Cass. com., 19 mars 2025, n° 23-20.418

COUR DE CASSATION

Autre

Rejet

PARTIES

Demandeur :

Forbo Sarlino (SAS)

Défendeur :

Vallée (SAS), Vallée Atlantique (SAS), Hti esprit & matières (SARL), Peintures agencement revêtement (Sopar) (SAS), Comptoir des revêtements de l'Est (Cdre) (SAS), Établissements Ciolfi (SAS), Groupe Vinet (SAS), Actisol (SAS), Lagarde et Meregnani (SARL), Entreprise de peinture Chauvat (SARL), Gouin décoration (SARL), Lucas Guegen (SARL), Lucas décoration (SARL), Ets Ricordel (SARL), Ringeard décoration (SARL), Compagnie parisienne de linoléum et de caoutchouc (SAS), Compagnie rennaise de linoléum et de caoutchouc (SA), Atlantic sols confort (SAS), Bangui (SAS), Bangui international (SAS), Egpr (SARL), Jcmrs (SARL)

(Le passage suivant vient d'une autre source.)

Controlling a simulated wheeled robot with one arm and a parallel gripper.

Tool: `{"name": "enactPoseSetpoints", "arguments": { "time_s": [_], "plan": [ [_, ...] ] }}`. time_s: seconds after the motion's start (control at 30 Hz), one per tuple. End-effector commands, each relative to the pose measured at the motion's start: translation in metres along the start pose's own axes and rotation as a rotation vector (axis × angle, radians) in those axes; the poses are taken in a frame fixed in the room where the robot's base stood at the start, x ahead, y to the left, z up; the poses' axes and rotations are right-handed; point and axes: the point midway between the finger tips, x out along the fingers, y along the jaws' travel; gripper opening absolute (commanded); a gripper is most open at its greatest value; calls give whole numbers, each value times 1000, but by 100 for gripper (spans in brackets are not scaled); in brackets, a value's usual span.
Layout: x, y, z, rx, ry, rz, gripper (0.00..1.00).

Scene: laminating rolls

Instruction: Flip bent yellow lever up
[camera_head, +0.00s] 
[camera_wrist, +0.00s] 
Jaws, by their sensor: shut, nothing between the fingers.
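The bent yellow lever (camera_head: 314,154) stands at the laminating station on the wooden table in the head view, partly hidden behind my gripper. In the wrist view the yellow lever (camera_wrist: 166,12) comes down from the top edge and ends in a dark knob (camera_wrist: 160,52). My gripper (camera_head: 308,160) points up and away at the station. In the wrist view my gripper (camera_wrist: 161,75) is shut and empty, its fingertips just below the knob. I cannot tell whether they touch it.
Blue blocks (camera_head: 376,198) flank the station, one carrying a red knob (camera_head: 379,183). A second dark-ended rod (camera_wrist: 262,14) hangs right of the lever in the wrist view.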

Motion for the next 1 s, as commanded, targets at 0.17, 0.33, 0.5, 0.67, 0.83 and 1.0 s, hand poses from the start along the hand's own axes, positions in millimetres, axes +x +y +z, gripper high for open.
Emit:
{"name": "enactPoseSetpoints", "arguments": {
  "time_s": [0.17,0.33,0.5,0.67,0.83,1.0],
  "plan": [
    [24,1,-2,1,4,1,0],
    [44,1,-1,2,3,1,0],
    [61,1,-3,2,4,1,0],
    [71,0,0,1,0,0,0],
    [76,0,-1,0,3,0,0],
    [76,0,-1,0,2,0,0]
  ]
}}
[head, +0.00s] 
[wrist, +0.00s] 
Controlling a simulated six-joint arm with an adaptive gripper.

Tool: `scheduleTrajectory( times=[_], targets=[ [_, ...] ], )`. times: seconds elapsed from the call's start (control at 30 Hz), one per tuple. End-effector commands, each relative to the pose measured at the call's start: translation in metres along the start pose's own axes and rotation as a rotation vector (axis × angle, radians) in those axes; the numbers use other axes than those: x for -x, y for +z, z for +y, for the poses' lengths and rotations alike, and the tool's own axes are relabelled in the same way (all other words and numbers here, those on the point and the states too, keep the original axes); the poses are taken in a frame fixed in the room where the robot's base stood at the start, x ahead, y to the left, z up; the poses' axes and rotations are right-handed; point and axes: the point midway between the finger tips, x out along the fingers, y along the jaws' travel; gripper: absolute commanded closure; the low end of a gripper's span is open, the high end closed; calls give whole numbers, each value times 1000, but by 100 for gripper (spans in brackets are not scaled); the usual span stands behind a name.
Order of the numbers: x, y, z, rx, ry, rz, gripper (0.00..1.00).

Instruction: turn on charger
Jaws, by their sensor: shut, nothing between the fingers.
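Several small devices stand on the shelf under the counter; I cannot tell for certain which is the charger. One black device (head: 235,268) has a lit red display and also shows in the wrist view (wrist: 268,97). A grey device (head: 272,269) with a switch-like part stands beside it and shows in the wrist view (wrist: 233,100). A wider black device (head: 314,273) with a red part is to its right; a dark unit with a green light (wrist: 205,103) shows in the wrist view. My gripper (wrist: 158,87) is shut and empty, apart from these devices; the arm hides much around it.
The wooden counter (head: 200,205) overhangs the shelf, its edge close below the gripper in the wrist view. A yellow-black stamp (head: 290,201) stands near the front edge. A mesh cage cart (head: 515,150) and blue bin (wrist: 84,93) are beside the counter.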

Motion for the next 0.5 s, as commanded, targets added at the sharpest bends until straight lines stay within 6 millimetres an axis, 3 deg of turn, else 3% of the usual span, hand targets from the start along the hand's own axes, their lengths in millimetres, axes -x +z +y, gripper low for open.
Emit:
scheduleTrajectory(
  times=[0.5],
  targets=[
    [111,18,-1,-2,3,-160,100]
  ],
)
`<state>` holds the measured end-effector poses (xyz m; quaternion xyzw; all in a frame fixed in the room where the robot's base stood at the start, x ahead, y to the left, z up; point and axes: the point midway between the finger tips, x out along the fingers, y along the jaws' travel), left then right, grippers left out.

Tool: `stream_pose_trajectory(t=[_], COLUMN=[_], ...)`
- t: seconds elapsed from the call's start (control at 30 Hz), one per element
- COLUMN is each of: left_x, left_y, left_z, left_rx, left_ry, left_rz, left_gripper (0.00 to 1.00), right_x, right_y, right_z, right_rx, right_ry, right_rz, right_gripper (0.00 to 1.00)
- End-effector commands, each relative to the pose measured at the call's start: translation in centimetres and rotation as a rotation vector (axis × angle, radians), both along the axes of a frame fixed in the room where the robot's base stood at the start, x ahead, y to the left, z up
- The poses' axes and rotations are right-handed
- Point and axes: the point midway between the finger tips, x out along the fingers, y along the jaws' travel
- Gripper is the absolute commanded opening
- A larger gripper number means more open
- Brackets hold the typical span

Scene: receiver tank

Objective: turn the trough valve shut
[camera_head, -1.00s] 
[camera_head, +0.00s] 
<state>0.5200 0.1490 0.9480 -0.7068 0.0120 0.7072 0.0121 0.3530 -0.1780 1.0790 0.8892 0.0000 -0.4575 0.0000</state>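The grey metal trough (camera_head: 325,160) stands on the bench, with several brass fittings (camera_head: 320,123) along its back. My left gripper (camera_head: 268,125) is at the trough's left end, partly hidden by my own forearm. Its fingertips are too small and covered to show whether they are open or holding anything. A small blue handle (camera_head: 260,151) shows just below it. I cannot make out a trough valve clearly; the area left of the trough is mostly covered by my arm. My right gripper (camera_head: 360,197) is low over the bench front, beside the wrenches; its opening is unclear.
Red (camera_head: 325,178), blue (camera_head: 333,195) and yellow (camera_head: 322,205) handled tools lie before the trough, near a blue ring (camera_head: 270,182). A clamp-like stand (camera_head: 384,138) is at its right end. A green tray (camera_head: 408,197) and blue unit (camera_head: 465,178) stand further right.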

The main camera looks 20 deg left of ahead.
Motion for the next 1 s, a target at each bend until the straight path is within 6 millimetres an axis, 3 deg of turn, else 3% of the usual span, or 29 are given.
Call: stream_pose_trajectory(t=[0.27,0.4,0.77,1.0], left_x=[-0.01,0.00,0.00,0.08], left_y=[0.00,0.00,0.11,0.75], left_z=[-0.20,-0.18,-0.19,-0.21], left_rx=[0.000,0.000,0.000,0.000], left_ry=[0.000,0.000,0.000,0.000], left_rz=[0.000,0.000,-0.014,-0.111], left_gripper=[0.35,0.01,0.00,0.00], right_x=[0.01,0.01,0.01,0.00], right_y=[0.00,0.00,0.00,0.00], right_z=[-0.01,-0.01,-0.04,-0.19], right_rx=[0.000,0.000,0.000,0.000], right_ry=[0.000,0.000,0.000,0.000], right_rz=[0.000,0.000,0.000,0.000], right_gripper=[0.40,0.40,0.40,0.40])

COMPOSITION DE LA JURIDICTION

Président :

M. Mollard

Rapporteur :

Mme Poillot-Peruzzetto

Avocat général :

Mme Michel-Amsellem

Avocats :

SCP Bauer-Violas, SCP Feschotte-Desbois et Sebagh, SCP Piwnica et Molinié

Faits et procédure

1. Selon l'arrêt attaqué (Paris, 28 juin 2023), les sociétés Vallée, Vallée Atlantique, Hti esprit & matières, Peintures agencement revêtement Sopar, Comptoir des revêtements de l'Est, Etablissements Ciolfi, Groupe Vinet, Actisol, Lagarde et Meregnani, Entreprise de peinture Chauvat, Gernogep [Localité 21], Gouin décoration, Lucas [Localité 18], Lucas Guegen, Lucas [Localité 19], Lucas [Localité 20], Lucas décoration, Lucas [Localité 23], Ets Ricordel, Ringeard décoration, Compagnie parisienne de linoléum et de caoutchouc, Compagnie rennaise de linoléum et de caoutchouc, Atlantic sols confort, venant aux droits de la société Atlantique sols et murs, Bangui, Bangui international, Egpr et Jcmrs (les sociétés Vallée e.a.) ont pour activité les travaux de revêtements de sol et de mur et s'approvisionnent notamment auprès de la société Forbo Sarlino (la société Forbo), qui fabrique et commercialise des revêtements de sol en PVC et en linoléums.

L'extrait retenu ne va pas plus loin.